#### Information shown:

*****

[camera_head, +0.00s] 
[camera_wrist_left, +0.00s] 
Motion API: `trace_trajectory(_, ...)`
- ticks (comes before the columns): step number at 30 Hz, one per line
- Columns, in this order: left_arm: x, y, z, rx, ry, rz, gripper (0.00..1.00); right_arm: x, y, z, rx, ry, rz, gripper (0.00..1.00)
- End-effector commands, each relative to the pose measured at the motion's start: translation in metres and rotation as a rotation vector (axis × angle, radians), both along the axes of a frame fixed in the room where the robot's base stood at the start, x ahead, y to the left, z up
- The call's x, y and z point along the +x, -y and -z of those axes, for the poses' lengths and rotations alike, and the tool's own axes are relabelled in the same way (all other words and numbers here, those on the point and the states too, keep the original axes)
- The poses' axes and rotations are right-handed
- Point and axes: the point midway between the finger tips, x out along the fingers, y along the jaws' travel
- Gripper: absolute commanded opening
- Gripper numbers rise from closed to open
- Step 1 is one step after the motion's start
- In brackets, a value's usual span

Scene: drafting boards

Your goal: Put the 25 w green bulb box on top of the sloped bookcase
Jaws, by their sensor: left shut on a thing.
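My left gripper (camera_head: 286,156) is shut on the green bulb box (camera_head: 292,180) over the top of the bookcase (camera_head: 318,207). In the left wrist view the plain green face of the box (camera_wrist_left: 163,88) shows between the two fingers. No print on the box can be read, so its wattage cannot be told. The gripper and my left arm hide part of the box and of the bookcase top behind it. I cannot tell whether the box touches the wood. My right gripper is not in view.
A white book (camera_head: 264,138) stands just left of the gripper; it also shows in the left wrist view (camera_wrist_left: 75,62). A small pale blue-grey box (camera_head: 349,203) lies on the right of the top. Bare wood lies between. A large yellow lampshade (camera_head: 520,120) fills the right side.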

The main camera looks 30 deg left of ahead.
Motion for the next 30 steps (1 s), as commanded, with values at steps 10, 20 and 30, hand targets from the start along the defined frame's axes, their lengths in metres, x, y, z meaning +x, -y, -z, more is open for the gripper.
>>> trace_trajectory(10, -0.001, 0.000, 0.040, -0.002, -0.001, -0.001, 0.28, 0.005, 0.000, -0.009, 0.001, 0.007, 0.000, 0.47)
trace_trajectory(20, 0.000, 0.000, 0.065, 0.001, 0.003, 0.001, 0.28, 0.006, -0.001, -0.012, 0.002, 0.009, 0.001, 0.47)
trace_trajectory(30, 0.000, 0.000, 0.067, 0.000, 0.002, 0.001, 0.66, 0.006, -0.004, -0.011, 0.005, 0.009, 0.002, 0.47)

*****

Retype the listing exactly, in full.

[camera_head, +0.00s] 
[camera_wrist_left, +0.00s] 
Motion API: `trace_trajectory(_, ...)`
- ticks (comes before the columns): step number at 30 Hz, one per line
- Columns, in this order: left_arm: x, y, z, rx, ry, rz, gripper (0.00..1.00); right_arm: x, y, z, rx, ry, rz, gripper (0.00..1.00)
- End-effector commands, each relative to the pose measured at the motion's start: translation in metres and rotation as a rotation vector (axis × angle, radians), both along the axes of a frame fixed in the room where the robot's base stood at the start, x ahead, y to the left, z up
- The call's x, y and z point along the +x, -y and -z of those axes, for the poses' lengths and rotations alike, and the tool's own axes are relabelled in the same way (all other words and numbers here, those on the point and the states too, keep the original axes)
- The poses' axes and rotations are right-handed
- Point and axes: the point midway between the finger tips, x out along the fingers, y along the jaws' travel
- Gripper: absolute commanded opening
- Gripper numbers rise from closed to open
- Step 1 is one step after the motion's start
- In brackets, a value's usual span

Scene: drafting boards

Your goal: Put the 25 w green bulb box on top of the sloped bookcase
Jaws, by their sensor: left shut on a thing.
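My left gripper (camera_head: 286,156) is shut on the green bulb box (camera_head: 292,180) over the top of the bookcase (camera_head: 318,207). In the left wrist view the plain green face of the box (camera_wrist_left: 163,88) shows between the two fingers. No print on the box can be read, so its wattage cannot be told. The gripper and my left arm hide part of the box and of the bookcase top behind it. I cannot tell whether the box touches the wood. My right gripper is not in view.
A white book (camera_head: 264,138) stands just left of the gripper; it also shows in the left wrist view (camera_wrist_left: 75,62). A small pale blue-grey box (camera_head: 349,203) lies on the right of the top. Bare wood lies between. A large yellow lampshade (camera_head: 520,120) fills the right side.

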The main camera looks 30 deg left of ahead.
Motion for the next 30 steps (1 s), as commanded, with values at steps 10, 20 and 30, hand targets from the start along the defined frame's axes, their lengths in metres, x, y, z meaning +x, -y, -z, more is open for the gripper.
>>> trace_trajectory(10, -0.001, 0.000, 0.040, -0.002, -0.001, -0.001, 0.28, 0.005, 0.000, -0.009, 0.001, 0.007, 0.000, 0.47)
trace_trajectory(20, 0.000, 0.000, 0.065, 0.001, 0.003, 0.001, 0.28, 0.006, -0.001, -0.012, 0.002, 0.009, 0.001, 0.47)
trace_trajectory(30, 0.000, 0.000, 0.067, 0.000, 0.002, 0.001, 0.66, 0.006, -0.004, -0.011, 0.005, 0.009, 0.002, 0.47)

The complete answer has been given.